- Set problem -
Go through the lines below and copy each one that holds the string "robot".
* START Data block *
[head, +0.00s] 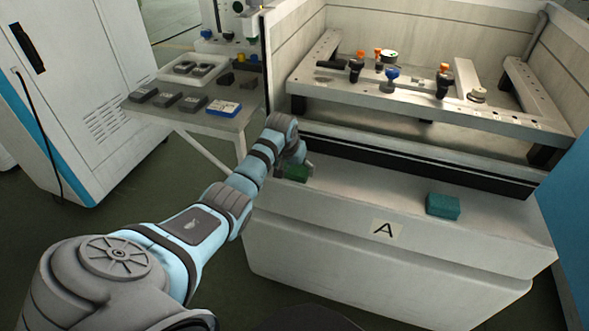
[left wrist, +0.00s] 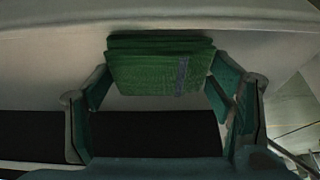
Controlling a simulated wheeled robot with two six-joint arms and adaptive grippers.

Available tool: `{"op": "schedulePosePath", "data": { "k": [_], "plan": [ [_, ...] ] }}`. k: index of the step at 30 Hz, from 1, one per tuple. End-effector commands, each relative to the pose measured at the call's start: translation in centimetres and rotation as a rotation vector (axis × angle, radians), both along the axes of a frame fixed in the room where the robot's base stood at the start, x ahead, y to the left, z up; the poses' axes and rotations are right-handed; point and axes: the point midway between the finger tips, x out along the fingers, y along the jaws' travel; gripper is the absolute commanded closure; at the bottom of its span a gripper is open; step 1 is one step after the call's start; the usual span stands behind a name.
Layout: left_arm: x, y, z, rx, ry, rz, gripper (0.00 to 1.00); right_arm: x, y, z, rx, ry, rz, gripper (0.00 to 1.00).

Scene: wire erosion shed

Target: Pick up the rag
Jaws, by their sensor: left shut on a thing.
* END Data block *
- Reply to the task -
Controlling a simulated wheeled robot with two six-joint arms and adaptive grippers.
Available tool: `{"op": "schedulePosePath", "data": { "k": [_], "plan": [ [_, ...] ] }}`. k: index of the step at 30 Hz, from 1, one per tuple. End-effector commands, each relative to the pose measured at the call's start: translation in centimetres and rotation as a rotation vector (axis × angle, radians), both along the axes of a frame fixed in the room where the robot's base stood at the start, x ahead, y to the left, z up; the poses' axes and rotations are right-handed; point and axes: the point midway between the finger tips, x out along the fingers, y along the jaws' travel; gripper is the absolute commanded closure; at the bottom of its span a gripper is open; step 1 is one step after the call's start; the usual span stands behind a name.

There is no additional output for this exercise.